Sławomir Tokarski, Director for Innovation and Advanced Manufacturing, DG GROW, made an opening address in which he argued that the EU had a clear leadership in the cultural and creative sectors, which presented a huge growth potential but at the same time faced problems in matching development needs with funding opportunities and access to capital; hence the decision by the Commission to have a look at a range of financial instruments and their possibilities and ask for feedback from stakeholders. Mr Tokarski also invited the participants to let the Commission know where they saw legislation creating barriers to their investments.
The first presentation focused on the lending schemes of the European Investment Bank (EIB) for the creative industries, and in particular on the implementation aspects and perspectives of the European Fund for Strategic Investment (EFSI). The EIB is the EU‘s long-term financing institution and acts as an autonomous body to finance (via loans) capital investments furthering European integration by promoting EU policies; loans must therefore fulfill policy goals, such as innovation, energy savings, convergence, etc. Priorities for 2015 were environment (19.6 billion € allocated), infrastructure (18.9 billion), innovation (18.7 billion) and SMEs (29.2 billion). Projects financed by the EIB must be economically justified, technically viable and financially self-supporting; the idea is to provide additional project funding, mobilising private investment.
EFSI is an initiative launched jointly by the EIB Group and the European Commission to help overcome the current investment gap in the EU by mobilising private financing for strategic investments. It is a 16 billion € guarantee from the EU budget, complemented by a 5 billion € allocation of the EIB’s own capital, which should unlock additional investment of at least 315 billion € over a three year period. Investments made under EFSI are meant to address market failures in risk-taking that hinder investment in Europe; EFSI lent some 50 billion € to EU companies in less than one year since its creation.
In terms of eligibility, EFSI operations need to be economically and technically viable projects, with a strategic dimension primarily in sectors like development of infrastructure (including digital, transport and energy), RDI, ICT, education, health, energy efficiency and support for, SMEs and mid-cap companies.
The potential of EFSI to support the creative industries resides in its focus on innovation promoted by the private sector, both tangible and intangible (without sectorial limits), directly by private sector based establishments; it provides supply-side financing to companies, to support initiatives such as business/technology parks and RDI cooperation (clusters, networks, etc.), as well as Public-Private Partnerships, pilot schemes for the deployment of technologies and lifelong learning to access technologies (e.g. staff training).
Often the participation of the EIB encourages other investors to get involved and/or offer better loan conditions. Maximum loan amount can be up to 50% of the total eligible project cost or credit risk limit and applicants must provide comprehensive project information (including a detailed business plan on potential private sector revenues).

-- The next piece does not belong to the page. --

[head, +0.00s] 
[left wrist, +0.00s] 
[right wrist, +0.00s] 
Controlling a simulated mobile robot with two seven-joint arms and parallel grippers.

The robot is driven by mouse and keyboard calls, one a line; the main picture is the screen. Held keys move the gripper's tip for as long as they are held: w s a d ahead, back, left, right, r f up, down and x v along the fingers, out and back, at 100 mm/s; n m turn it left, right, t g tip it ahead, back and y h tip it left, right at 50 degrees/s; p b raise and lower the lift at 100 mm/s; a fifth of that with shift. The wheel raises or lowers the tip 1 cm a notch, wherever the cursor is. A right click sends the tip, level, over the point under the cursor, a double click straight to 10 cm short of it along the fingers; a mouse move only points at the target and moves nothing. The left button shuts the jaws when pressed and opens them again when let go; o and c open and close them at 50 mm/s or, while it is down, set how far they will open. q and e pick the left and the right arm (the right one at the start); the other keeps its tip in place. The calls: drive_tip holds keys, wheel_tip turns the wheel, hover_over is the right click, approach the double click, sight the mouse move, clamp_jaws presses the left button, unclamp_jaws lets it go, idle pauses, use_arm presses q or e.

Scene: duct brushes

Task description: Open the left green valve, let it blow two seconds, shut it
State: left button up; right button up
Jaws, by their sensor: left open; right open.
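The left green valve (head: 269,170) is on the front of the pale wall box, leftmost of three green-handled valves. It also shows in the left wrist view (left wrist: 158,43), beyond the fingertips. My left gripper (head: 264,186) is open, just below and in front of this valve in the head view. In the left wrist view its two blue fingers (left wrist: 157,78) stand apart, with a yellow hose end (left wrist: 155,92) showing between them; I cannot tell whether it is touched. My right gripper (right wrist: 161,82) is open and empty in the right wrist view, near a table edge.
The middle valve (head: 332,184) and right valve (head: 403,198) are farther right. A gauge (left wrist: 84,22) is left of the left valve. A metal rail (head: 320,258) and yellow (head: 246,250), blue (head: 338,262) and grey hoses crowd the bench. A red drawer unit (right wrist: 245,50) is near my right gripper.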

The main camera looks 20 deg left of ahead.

The loans are supposed to be relatively large (around 10 million €), but smaller projects could be taken into consideration.
The presentation ended with some concluding remarks on creative industries: there is some new thinking in the context of EFSI, which is focusing on making support to innovation more effective, with the deepening and broadening of financial instruments (e.g.. risk sharing) and a broader scope of applications (e.g. innovative services, lead market initiatives, pre-commercial procurement); all of this should make it likelier for the creative sectors to become beneficiaries.
The next session featured a series of presentations on possible projects to be submitted to the EIB. One of them is St’art, a fund for creative entrepreneurs (supported by the Wallonia Region and the Wallonia-Brussels Federation, Belgium) addressing creative industry SMEs based in Wallonia/Brussels: design, music, architecture, fashion, design, publishing, etc. St’art is an investment fund (loan and equity); it also provides co-funding, to influence banks and private investors for 50-50 participation. The funding is for companies, not projects, based on criteria of economic viability of the company, economic and financial value of project(s), qualification and expertise of project owners, cultural and creative value of project(s), direct and indirect impact on employment.
Another project is the Regional Initiative for Culture and Creativity (RICC), a Brussels-based strategic European network led by regional representatives, focused on culture and creativity. Its aim is to provide regional governments and territorial stakeholders with an EU network; key topics include creative industries (access to finance, new business models, skills, etc.) and cultural observatories (collection of cultural data, cultural observatories and research centres). The main axes of activities are lobbying the EU institutions and the development of common EU projects.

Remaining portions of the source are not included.